Etat en fin de séance |
Nous avons souhaité en rester là en fin de séance. Bien entendu, il serait tout à fait possible de poursuivre durant une seconde ou même une troisième séance, mais nous pensons avoir suffisamment montré la polyvalence d'utilisation du médium vénitien, particulièrement s'il est utilisé conjointement à une émulsion, selon la technique mixte. Très thixotrope, il permet une palette d'effets très variés tout en maintenant la coloration globale de l'œuvre dans un registre un peu moins saturé que ne le fait un médium flamand à la résine mastic. Cependant, plus ferme au toucher, mais moins tirant sous la brosse que ce dernier, le vénitien se modèle remarquablement bien tout en gardant visibles les traces des outils ayant servi à son application. En ce sens, il autorise un style pictural d'une remarquable franchise.
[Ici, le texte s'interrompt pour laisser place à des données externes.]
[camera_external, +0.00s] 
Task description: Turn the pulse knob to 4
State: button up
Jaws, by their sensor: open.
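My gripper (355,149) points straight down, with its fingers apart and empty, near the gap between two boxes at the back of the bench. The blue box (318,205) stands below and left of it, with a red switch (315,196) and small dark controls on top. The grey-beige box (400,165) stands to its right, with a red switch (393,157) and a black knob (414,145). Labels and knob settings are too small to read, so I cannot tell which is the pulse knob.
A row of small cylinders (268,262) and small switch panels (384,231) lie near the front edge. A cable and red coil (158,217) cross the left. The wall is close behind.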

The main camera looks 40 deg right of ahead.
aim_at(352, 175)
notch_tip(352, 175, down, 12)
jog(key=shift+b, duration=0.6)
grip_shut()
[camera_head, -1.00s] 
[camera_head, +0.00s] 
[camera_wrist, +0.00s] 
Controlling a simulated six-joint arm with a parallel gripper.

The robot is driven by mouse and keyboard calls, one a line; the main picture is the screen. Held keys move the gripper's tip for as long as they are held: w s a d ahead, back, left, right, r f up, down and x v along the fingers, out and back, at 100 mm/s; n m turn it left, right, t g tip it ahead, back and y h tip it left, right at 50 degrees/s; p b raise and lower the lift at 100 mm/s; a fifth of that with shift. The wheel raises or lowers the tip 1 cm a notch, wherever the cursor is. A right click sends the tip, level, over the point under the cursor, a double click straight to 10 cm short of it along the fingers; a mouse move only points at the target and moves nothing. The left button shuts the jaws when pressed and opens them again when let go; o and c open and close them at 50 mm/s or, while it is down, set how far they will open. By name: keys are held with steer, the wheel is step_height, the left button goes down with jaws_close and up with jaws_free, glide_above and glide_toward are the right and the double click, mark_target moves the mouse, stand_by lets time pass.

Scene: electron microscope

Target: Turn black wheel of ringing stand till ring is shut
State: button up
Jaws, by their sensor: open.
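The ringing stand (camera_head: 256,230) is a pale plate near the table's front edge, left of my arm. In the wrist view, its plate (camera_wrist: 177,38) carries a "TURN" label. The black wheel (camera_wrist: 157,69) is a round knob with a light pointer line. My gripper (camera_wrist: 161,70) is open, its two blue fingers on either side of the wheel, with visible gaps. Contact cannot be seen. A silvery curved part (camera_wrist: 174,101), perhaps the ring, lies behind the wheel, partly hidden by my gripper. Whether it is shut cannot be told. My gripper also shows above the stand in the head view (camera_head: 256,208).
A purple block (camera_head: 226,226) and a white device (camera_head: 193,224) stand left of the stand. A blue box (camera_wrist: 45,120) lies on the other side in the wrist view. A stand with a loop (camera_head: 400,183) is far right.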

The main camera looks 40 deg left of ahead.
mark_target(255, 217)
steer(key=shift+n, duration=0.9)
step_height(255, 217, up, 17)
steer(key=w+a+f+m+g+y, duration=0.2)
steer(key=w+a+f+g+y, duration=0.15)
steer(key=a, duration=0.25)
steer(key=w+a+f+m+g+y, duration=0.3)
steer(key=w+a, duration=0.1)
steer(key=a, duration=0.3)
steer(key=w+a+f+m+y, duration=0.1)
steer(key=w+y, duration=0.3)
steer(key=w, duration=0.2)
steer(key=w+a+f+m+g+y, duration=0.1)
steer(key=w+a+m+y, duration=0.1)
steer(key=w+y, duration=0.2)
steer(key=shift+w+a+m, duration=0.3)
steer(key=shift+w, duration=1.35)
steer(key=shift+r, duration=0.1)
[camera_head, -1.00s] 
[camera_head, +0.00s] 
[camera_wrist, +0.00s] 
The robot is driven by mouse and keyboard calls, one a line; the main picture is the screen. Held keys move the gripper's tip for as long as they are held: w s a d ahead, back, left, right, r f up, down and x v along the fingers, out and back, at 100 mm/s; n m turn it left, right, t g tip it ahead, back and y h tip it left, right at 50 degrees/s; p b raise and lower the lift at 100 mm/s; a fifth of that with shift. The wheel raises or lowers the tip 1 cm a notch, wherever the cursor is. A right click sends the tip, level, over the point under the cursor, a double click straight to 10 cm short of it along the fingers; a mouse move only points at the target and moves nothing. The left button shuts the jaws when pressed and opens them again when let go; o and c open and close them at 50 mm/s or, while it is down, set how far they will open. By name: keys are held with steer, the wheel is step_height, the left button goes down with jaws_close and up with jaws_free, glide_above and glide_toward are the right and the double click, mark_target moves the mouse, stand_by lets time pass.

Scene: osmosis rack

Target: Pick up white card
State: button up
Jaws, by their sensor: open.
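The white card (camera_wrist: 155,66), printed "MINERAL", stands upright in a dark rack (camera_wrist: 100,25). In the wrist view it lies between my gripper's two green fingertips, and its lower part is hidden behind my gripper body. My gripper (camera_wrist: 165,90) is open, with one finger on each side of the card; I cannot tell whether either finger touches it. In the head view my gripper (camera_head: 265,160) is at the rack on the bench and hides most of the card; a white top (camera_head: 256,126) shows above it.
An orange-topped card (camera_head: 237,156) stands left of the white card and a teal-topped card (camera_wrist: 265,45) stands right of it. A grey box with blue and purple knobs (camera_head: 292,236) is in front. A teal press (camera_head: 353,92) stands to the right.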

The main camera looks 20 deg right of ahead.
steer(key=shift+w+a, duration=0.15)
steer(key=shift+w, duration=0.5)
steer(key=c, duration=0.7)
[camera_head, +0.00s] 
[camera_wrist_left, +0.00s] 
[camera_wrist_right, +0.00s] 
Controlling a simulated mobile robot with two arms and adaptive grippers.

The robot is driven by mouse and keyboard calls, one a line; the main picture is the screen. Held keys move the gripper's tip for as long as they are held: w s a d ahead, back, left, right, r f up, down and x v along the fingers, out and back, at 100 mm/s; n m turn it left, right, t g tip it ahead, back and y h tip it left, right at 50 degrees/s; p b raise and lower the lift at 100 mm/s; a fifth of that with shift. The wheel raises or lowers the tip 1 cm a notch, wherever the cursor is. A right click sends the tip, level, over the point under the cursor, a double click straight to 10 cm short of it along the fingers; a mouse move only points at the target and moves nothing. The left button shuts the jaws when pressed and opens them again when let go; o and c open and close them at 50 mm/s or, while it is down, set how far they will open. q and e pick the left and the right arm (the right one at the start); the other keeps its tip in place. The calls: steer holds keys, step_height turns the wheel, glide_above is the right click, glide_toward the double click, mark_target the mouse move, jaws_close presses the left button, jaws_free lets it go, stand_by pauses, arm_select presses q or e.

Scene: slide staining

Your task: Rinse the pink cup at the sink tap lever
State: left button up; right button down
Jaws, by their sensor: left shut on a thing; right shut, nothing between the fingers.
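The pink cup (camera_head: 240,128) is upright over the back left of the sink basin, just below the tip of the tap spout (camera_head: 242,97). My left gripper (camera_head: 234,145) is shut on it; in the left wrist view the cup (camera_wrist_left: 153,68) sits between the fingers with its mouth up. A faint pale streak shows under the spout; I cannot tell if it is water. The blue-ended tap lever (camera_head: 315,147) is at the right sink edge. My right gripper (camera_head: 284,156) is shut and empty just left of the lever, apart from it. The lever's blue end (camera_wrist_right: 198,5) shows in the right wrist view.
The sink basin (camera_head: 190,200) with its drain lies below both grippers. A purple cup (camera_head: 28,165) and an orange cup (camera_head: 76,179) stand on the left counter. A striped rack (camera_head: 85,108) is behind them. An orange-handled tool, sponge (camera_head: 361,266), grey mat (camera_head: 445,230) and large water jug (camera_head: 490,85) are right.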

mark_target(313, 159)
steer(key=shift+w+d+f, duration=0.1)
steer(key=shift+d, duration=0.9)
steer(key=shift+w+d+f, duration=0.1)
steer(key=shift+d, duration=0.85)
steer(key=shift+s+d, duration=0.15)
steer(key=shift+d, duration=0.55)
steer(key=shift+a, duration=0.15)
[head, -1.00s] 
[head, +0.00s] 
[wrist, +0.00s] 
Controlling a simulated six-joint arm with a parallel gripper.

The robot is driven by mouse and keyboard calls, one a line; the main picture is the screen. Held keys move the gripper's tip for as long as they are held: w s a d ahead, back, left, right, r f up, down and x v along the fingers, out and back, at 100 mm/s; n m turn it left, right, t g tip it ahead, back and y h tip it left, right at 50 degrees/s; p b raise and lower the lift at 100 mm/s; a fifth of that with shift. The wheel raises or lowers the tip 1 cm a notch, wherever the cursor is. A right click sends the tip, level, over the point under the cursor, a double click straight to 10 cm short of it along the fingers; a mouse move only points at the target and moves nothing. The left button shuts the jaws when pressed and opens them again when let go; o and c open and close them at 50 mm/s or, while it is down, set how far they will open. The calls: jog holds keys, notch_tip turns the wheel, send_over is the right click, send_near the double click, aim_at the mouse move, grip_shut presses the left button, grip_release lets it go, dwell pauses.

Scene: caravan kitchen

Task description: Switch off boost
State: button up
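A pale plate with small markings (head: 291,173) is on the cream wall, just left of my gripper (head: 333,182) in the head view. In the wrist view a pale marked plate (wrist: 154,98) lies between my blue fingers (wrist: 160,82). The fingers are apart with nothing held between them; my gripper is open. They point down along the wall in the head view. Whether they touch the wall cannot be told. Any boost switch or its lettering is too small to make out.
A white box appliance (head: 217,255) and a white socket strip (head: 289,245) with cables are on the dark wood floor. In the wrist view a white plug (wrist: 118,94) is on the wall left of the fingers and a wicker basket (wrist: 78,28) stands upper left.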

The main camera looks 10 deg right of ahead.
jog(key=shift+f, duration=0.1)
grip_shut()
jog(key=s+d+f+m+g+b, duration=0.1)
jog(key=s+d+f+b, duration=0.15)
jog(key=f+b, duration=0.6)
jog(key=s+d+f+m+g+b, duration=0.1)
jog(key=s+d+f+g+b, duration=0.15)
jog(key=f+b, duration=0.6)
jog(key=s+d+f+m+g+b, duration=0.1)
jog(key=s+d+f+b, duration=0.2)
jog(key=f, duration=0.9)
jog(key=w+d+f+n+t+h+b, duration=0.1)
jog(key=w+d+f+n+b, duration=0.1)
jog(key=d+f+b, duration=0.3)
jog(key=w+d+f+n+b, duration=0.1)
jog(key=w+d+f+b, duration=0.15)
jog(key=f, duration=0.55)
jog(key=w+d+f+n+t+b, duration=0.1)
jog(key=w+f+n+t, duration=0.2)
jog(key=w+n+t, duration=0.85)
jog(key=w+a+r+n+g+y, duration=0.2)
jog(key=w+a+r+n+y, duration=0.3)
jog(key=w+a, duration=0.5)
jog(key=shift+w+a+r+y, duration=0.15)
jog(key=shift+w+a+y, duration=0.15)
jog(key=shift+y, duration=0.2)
Un aspect globalement satiné |
Parallèlement, il communique à l'œuvre un rendu globalement satiné, visible sur l'image ci-contre prise en lumière rasante peu après la fin du travail. Cet aspect s'accentuera légèrement au séchage, après évaporation du diluant.
Enfin, même bien empâté, le séchage du médium vénitien interviendra en l'espace de quelques jours, guidé en profondeur par les oxydes métalliques utilisés durant la cuisson de l'huile. Il ne craint donc pas le plissement dû à un séchage "en chausson aux pommes", accident courant dès lors que l'on utilise des siccatifs de surface.
Sa durabilité est excellente. En effet, il est particulièrement souple du fait de ses ingrédients constitutifs : huile cuite à haute température, donc prépolymérisée, et cire présente en petite quantité. De ce fait, il ne craint pas les craquelures.